> [EXERCISE DETAILS]: Output all of the data below exactly as given.

> [INFORMATION SUPPLIED]:

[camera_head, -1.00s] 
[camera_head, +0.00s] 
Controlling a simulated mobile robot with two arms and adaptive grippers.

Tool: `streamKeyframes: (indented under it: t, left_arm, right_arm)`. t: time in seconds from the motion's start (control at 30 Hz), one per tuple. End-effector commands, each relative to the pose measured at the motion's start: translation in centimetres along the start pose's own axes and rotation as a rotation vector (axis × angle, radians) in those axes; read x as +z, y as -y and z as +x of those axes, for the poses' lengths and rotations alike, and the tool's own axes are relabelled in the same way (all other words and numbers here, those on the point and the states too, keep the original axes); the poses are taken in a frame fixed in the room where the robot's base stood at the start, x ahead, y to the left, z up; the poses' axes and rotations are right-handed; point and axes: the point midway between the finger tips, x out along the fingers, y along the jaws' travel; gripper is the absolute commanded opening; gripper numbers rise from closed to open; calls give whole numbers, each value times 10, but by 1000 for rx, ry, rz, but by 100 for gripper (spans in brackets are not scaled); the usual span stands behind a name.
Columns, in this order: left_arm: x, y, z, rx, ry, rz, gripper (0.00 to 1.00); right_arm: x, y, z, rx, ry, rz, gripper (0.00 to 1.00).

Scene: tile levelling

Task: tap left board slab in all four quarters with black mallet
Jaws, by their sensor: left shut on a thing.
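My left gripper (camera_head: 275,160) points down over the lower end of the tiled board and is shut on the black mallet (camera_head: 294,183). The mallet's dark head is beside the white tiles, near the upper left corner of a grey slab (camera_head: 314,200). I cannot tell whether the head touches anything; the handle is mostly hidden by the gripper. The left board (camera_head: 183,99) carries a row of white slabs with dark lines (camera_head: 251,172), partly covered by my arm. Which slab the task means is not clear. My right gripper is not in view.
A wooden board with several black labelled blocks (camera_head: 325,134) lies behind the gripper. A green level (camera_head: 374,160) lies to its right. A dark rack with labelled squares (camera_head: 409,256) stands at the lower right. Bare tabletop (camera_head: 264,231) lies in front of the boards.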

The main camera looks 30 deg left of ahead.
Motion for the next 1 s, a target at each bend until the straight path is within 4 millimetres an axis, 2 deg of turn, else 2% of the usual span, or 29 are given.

> [FINAL ANSWER]:
[camera_head, -1.00s] 
[camera_head, +0.00s] 
Controlling a simulated mobile robot with two arms and adaptive grippers.

Tool: `streamKeyframes: (indented under it: t, left_arm, right_arm)`. t: time in seconds from the motion's start (control at 30 Hz), one per tuple. End-effector commands, each relative to the pose measured at the motion's start: translation in centimetres along the start pose's own axes and rotation as a rotation vector (axis × angle, radians) in those axes; read x as +z, y as -y and z as +x of those axes, for the poses' lengths and rotations alike, and the tool's own axes are relabelled in the same way (all other words and numbers here, those on the point and the states too, keep the original axes); the poses are taken in a frame fixed in the room where the robot's base stood at the start, x ahead, y to the left, z up; the poses' axes and rotations are right-handed; point and axes: the point midway between the finger tips, x out along the fingers, y along the jaws' travel; gripper is the absolute commanded opening; gripper numbers rise from closed to open; calls give whole numbers, each value times 10, but by 1000 for rx, ry, rz, but by 100 for gripper (spans in brackets are not scaled); the usual span stands behind a name.
Columns, in this order: left_arm: x, y, z, rx, ry, rz, gripper (0.00 to 1.00); right_arm: x, y, z, rx, ry, rz, gripper (0.00 to 1.00).

Scene: tile levelling

Task: tap left board slab in all four quarters with black mallet
Jaws, by their sensor: left shut on a thing.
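My left gripper (camera_head: 275,160) points down over the lower end of the tiled board and is shut on the black mallet (camera_head: 294,183). The mallet's dark head is beside the white tiles, near the upper left corner of a grey slab (camera_head: 314,200). I cannot tell whether the head touches anything; the handle is mostly hidden by the gripper. The left board (camera_head: 183,99) carries a row of white slabs with dark lines (camera_head: 251,172), partly covered by my arm. Which slab the task means is not clear. My right gripper is not in view.
A wooden board with several black labelled blocks (camera_head: 325,134) lies behind the gripper. A green level (camera_head: 374,160) lies to its right. A dark rack with labelled squares (camera_head: 409,256) stands at the lower right. Bare tabletop (camera_head: 264,231) lies in front of the boards.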

The main camera looks 30 deg left of ahead.
Motion for the next 1 s, a target at each bend until the straight path is within 4 millimetres an axis, 2 deg of turn, else 2% of the usual span, or 29 are given.

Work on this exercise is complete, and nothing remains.